Inquiry-based learning is an approach to learning and teaching that encourages active engagement of students to share their questions, thoughts, observations, and ideas. The method encourages teachers to test, redefine, and respectfully challenge the students’ ideas. According to Attard, Berger, and Mackenzie (2021), the aim of inquiry-based learning is to ensure that both educators and learners take not of and fulfils their roles in the learning process. Inquiry-based learning replaces the traditional classroom with an active learning process where early childhood education learners actively work within groups, based on their teacher’s guidelines.

Children from such a class understand concepts better compared to those that take and memorise notes. By incorporating real-life experiences, inquiry-based learning nurtures problem-solving ability in the young learners. Inquiry-based teaching helps educators to take children from overall curiosity to a point where they engage critical thinking and comprehension. The teaching and learning method requires teachers to motivate learners to ask questions and then guide them on conducting investigation so they understand the beginning and the entire structure of inquiry process (Attard et al., 2021).

Inquiry-based learning system is appropriate for STEM curriculum because it shows children the relevance of the content taught inside the classroom in real-life (Attard et al., 2021). Again, inquiry based learning creates connection within a discipline and across disciplines in a curriculum. Attard and colleagues also noted that inquiry-based learning helps to build and keep interpersonal relationships in the classroom environment so children can have positive interactions.

These relationships help to combine cognition with operative and affective attributes to help early childhood learners to enjoy the STEM-based learning at school and trace the link between the STEM concepts/activities and their lives. Moreover, STEM skills required for every child include problem-solving, active learning, complex communication abilities, critical thinking, and adaptability (Murphy, MacDonald, Danaia & Wang, 2019). Inquiry-based learning helps children to acquire these skills.        

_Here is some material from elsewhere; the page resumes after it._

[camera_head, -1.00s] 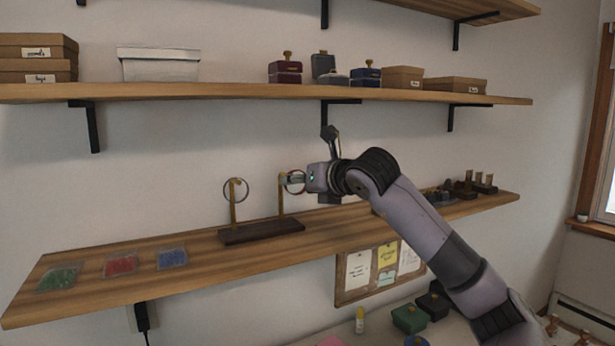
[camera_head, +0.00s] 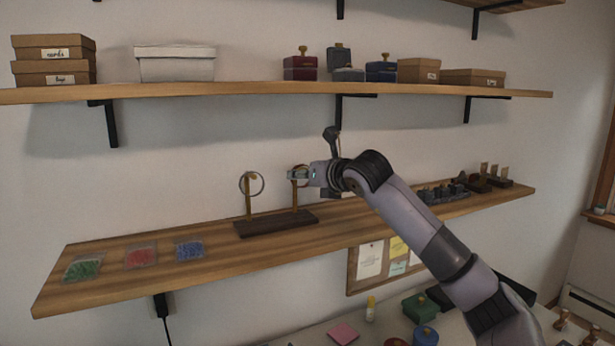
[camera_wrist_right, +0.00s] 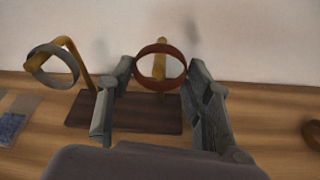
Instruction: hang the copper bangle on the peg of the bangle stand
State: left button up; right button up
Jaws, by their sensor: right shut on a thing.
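The bangle stand has a dark base (camera_head: 276,223) and two brass posts on the middle shelf. A grey bangle (camera_wrist_right: 36,76) hangs at the left post's peg; it also shows in the head view (camera_head: 241,185). My right gripper (camera_head: 296,175) is shut on the copper bangle (camera_wrist_right: 160,48) at the top of the right post (camera_head: 295,196). In the wrist view the bangle is upright between the fingers, and the right peg (camera_wrist_right: 160,68) shows through its opening. I cannot tell whether the peg end passes through the ring. My left gripper is out of view.
Green (camera_head: 84,267), red (camera_head: 140,257) and blue (camera_head: 189,249) bead packets lie left of the stand. Dark display pieces (camera_head: 443,191) stand to its right. The upper shelf (camera_head: 260,93), with boxes on it, runs above my gripper. Shelf between packets and stand is clear.

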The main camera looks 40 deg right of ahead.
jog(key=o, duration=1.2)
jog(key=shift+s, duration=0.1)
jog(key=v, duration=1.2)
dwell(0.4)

Effective Teaching Strategies in STEM

Appropriate teaching approaches should encourage active involvement of the children in the learning process and turn them into curious thinkers (Murphy et al., 2019; Attard et al., 2021). The methods should also emphasise experiential learning and help the young learners to create meaning. Murphy et al (2019) argued that educators are responsible for providing inquiry-based STEM education through ways that enable the children to develop essential STEM capabilities (Murphy et al., 2019). Teachers at all levels, including early childhood, should be highly skilled in teaching STEM subjects. 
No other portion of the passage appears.